YOUR TASK.
Your job is to retype all of the data word for word, leaving every image out.
-- -- --
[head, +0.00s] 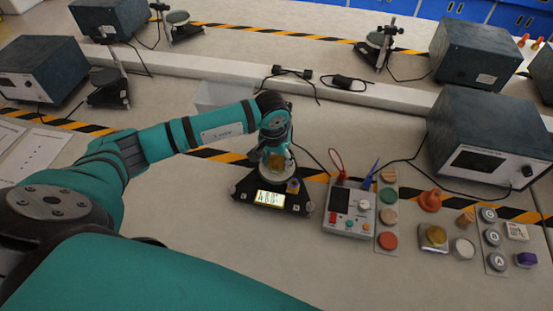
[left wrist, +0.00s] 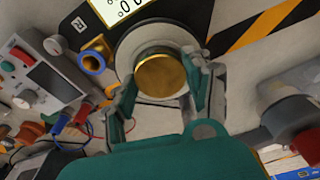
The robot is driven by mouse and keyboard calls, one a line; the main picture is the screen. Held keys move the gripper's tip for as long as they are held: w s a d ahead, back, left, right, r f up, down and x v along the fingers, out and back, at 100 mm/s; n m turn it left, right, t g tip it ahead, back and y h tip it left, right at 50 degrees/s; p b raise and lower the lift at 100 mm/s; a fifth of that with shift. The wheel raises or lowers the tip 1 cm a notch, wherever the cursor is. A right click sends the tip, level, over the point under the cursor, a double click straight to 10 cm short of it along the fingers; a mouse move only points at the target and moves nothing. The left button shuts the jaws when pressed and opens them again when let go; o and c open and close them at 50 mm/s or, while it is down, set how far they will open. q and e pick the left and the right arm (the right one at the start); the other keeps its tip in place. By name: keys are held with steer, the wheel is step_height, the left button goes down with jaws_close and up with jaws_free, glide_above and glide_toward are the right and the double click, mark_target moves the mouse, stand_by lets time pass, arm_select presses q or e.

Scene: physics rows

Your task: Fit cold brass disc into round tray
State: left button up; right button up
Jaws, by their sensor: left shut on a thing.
-- -- --
WRITTEN REPLY.
[head, +0.00s] 
[left wrist, +0.00s] 
The robot is driven by mouse and keyboard calls, one a line; the main picture is the screen. Held keys move the gripper's tip for as long as they are held: w s a d ahead, back, left, right, r f up, down and x v along the fingers, out and back, at 100 mm/s; n m turn it left, right, t g tip it ahead, back and y h tip it left, right at 50 degrees/s; p b raise and lower the lift at 100 mm/s; a fifth of that with shift. The wheel raises or lowers the tip 1 cm a notch, wherever the cursor is. A right click sends the tip, level, over the point under the cursor, a double click straight to 10 cm short of it along the fingers; a mouse move only points at the target and moves nothing. The left button shuts the jaws when pressed and opens them again when let go; o and c open and close them at 50 mm/s or, while it is down, set how far they will open. q and e pick the left and the right arm (the right one at the start); the other keeps its tip in place. By name: keys are held with steer, the wheel is step_height, the left button goes down with jaws_close and up with jaws_free, glide_above and glide_toward are the right and the double click, mark_target moves the mouse, stand_by lets time pass, arm_select presses q or e.

Scene: physics rows

Your task: Fit cold brass disc into round tray
State: left button up; right button up
Jaws, by their sensor: left shut on a thing.

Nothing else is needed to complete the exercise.